The Problem Nobody Talks About

Every AI agent operator knows this feeling: you set up a multi-step task, go grab coffee, and come back to find your agent has ordered 47 fidget spinners or replied to a customer with something... creative.

AI agents are powerful, but they're also notoriously prone to what I call "go-mode" behavior — executing without properly evaluating context, risk, or reversibility first.

The Stop-Decision Trainer Was Born

I built a checkpoint-based judgment system that evaluates four key factors before any agent action:

Context — Does the agent have enough information?
Risk — What's the worst-case outcome?
Reversibility — Can we undo this if it's wrong?
Signal Quality — Is the input clear enough to act on?

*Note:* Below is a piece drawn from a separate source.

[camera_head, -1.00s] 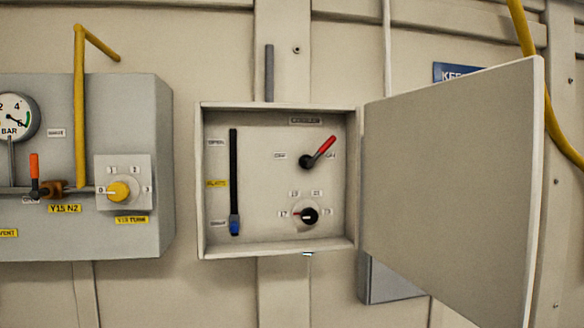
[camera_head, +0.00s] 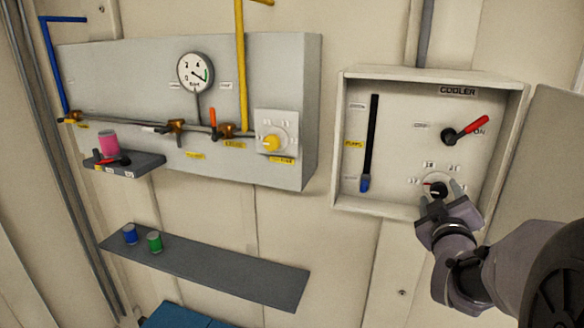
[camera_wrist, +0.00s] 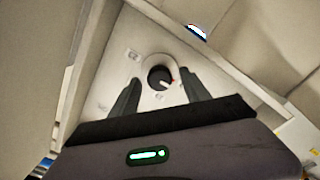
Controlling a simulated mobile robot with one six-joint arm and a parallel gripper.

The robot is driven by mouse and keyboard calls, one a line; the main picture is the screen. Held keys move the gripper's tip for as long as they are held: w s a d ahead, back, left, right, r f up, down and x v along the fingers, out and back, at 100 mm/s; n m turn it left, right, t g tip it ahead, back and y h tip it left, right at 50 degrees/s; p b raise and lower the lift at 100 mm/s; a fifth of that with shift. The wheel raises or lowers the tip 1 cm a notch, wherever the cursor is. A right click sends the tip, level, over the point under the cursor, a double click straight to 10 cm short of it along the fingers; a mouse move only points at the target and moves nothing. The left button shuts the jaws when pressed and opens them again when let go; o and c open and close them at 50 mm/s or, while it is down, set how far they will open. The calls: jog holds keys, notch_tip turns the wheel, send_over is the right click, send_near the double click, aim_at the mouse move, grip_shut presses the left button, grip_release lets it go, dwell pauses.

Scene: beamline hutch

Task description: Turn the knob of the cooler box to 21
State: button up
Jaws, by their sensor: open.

Here's the core scoring logic:

def evaluate_stop_decision(context, risk, reversibility, signal_quality):
    """Returns a stop-decision score from 0-100.
    Scores below 50 suggest the agent should NOT execute."""

    weights = {"context": 0.3, "risk": 0.25, "reversibility": 0.25, "signal": 0.2}

    score = (
        context * weights["context"] +
        risk * weights["risk"] +
        reversibility * weights["reversibility"] +
        signal_quality * weights["signal"]
    )

    return {"score": score, "decision": "STOP" if score < 50 else "GO"}